A show that promised a meeting of music and modern art instead lands as a hollow exercise, missing the grit that made the White Stripes matter.
The gallery space in London sets a specific stage. Jack White’s foray into visual art, housed at Damien Hirst’s Newport Street Gallery, assembles the kind of high-profile collaborators that signal access. Ai Weiwei customised an amplifier with a rude, button-built expletive. Hirst himself offered a spin painting and a model of a rotting cow’s head. The names are there, the objects are placed, yet the show fails to turn that adjacency into anything with a pulse.
White’s musical legacy built itself on a raw, blues-based directness that made the White Stripes’ minimalism feel vast.

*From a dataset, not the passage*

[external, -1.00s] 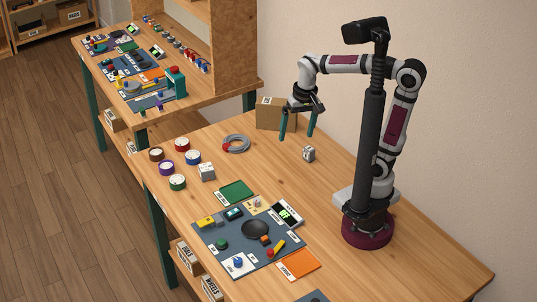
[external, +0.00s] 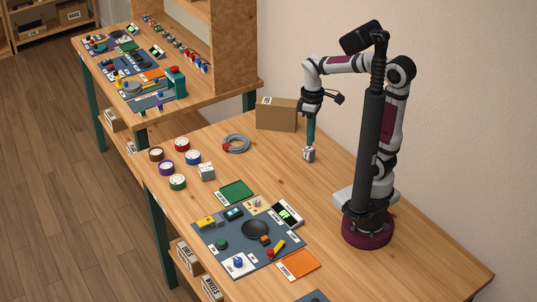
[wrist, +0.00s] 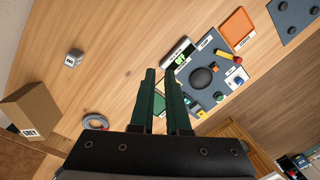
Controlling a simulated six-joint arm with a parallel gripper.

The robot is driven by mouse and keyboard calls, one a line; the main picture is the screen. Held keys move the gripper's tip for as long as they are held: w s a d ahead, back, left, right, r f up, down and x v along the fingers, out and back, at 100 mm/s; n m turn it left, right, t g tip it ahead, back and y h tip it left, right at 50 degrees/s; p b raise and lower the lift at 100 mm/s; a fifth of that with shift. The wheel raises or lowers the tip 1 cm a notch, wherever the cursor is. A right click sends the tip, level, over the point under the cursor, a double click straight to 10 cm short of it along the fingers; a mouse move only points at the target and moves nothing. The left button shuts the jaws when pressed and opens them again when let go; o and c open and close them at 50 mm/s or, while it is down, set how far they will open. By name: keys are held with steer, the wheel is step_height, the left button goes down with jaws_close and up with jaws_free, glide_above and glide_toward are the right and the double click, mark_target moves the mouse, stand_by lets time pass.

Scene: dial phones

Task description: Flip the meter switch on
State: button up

That sensibility doesn’t make the jump to canvas or sculpture. A series built around a found early 20th-century statuette, transformed into a character called Ukulele Joe, tries to channel some ghost of American music history. The results are hard, glossy patterns stripped of any real mood. There is a nod to De Stijl, a Mondrian grid turned into furniture, but the reference stays decorative. It gestures without saying much.
The puzzling thing is how the works sidestep the territory White actually inhabits. He lives in Nashville. He paid a significant sum for an acetate of Elvis Presley’s first recording. He reveres Son House and the old bluesmen. An exhibition that dug into that “Old, Weird America” could have been genuinely disquieting. What stands in the gallery instead feels like an empty, bright-coloured rehearsal of ideas that other people have long since worn out.
Art rock, it turns out, is not the same thing as art. The records still carry the weight. The sounds are still there, fragile and powerful when they hit. But in this room, the atmospheric danger that once clung to the music is nowhere to be found. All the volume is up, and nothing cuts through.